[EXERCISE DETAILS]
Locate all lines in the data below that hold "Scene" and show them.

[Entries from a robot dataset]
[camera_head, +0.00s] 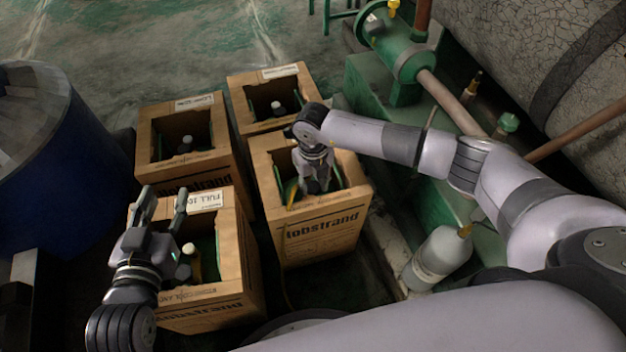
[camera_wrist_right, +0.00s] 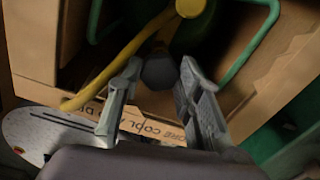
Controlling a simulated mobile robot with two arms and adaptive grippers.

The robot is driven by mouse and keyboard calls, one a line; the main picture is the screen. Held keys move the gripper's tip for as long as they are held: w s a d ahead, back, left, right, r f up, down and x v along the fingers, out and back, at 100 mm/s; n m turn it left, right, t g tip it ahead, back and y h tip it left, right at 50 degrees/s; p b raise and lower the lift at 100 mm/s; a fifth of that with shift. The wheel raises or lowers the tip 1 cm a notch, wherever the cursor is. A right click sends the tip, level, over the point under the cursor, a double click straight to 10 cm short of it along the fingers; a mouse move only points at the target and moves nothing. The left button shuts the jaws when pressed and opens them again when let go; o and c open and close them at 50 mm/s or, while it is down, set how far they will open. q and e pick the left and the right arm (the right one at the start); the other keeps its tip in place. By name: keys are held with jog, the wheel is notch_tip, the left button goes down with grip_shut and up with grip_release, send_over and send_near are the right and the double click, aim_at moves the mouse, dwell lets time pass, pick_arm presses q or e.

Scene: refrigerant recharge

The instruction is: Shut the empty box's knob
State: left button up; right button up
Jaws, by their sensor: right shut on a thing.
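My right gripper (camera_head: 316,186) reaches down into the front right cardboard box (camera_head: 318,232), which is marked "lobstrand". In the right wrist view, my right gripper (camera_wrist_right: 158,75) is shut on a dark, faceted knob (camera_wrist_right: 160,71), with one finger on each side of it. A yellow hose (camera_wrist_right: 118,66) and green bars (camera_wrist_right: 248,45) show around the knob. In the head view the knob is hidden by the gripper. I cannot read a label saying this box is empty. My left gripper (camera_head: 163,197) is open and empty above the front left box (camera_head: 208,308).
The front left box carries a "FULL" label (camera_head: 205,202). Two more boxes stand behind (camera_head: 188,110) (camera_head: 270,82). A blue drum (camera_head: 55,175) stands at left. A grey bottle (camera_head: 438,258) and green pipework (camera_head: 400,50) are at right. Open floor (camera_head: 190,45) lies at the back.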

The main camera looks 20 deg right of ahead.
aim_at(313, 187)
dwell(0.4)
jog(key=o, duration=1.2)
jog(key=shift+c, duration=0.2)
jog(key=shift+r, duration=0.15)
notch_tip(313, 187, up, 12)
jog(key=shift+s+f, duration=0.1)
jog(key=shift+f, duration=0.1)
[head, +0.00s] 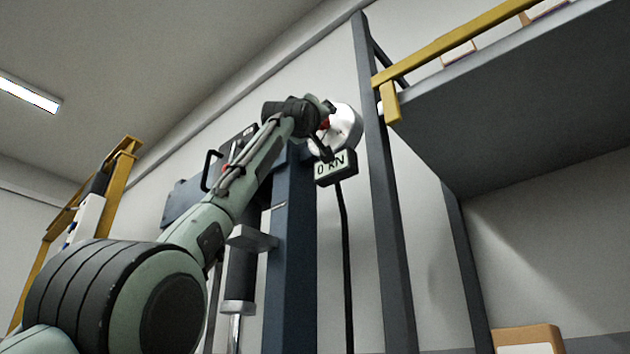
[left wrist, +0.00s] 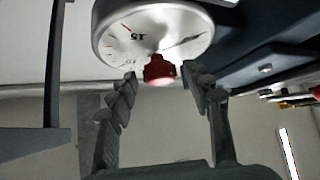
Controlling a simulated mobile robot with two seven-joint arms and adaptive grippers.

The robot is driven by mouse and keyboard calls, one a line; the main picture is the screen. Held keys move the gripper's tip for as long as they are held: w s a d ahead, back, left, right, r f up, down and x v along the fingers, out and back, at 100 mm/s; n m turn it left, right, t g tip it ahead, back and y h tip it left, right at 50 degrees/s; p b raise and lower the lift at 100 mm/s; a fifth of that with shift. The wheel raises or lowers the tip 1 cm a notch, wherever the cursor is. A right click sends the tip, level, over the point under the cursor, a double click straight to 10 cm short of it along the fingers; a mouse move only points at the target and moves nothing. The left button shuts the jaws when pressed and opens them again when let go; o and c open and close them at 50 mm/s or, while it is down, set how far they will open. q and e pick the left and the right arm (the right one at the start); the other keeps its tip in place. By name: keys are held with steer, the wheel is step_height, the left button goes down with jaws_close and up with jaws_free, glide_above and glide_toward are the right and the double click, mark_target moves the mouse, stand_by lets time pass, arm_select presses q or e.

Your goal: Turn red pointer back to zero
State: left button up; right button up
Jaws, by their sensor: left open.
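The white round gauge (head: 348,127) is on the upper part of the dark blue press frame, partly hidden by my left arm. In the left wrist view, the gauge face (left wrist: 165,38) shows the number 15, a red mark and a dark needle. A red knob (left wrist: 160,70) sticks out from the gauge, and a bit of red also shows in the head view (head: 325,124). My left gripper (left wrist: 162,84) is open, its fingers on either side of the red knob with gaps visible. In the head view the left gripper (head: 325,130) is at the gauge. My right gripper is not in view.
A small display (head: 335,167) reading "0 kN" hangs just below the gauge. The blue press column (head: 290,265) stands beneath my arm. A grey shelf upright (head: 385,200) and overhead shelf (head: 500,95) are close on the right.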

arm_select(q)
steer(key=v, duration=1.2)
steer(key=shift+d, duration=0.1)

==

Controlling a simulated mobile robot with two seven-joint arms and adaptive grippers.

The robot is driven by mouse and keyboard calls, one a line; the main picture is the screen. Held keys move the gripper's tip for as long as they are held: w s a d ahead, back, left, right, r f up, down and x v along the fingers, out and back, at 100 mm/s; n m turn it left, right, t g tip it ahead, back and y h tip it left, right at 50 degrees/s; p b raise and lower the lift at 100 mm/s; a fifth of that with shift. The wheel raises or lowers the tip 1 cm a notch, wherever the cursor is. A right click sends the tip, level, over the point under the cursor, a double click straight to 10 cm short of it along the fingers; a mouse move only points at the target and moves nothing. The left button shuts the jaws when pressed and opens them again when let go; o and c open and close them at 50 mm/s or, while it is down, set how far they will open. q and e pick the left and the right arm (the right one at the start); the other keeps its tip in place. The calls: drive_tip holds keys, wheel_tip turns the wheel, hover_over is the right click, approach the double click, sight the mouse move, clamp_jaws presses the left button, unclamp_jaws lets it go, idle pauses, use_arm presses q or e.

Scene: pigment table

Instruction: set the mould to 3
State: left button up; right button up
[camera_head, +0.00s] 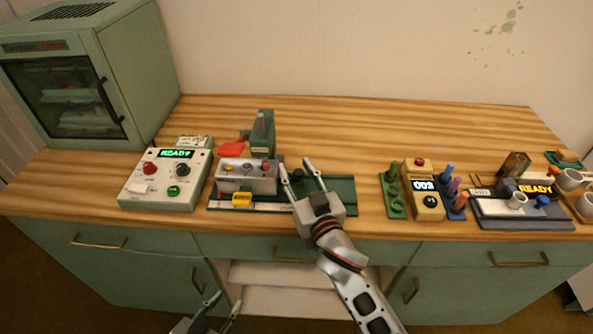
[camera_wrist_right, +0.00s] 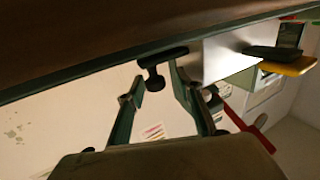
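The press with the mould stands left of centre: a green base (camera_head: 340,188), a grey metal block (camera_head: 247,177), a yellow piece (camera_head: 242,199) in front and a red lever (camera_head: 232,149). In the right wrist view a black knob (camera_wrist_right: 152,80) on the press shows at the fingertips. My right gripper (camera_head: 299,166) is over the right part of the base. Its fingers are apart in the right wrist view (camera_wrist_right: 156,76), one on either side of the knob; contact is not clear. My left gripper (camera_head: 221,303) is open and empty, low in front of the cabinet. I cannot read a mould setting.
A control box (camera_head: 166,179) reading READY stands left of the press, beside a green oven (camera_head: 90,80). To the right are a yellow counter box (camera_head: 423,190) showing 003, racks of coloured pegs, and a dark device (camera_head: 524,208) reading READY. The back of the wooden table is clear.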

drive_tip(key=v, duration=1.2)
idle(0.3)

* * *

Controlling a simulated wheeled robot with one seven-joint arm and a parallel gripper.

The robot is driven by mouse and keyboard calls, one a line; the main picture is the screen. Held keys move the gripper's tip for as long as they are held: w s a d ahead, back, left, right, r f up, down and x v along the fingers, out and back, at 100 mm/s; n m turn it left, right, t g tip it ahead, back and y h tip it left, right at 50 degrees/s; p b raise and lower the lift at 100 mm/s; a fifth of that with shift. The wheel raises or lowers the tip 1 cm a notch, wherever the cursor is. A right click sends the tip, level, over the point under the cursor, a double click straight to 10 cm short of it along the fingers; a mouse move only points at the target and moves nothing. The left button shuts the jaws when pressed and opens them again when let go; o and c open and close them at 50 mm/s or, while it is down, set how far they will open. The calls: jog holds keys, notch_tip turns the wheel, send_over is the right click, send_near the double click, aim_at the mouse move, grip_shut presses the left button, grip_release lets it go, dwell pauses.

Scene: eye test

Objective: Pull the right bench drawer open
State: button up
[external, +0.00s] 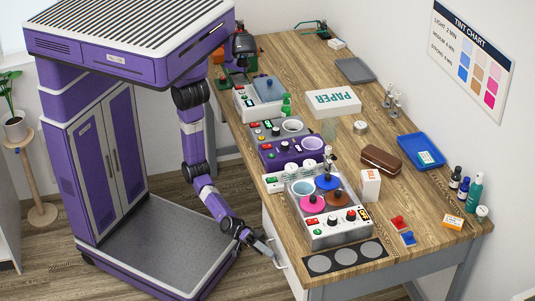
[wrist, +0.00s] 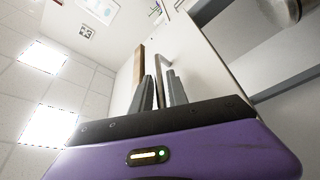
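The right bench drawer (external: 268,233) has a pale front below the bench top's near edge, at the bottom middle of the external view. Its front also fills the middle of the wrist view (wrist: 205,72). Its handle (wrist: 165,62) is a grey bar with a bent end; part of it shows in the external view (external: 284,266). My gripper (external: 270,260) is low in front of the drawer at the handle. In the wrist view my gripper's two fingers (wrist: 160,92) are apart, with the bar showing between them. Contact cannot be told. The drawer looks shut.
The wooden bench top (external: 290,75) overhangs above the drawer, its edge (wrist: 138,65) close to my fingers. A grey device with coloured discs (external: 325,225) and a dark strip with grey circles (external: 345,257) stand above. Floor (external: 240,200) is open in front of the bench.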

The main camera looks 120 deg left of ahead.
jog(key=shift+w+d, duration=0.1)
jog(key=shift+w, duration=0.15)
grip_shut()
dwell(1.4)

[RESPONSE]
Scene: refrigerant recharge
Scene: pigment table
Scene: eye test

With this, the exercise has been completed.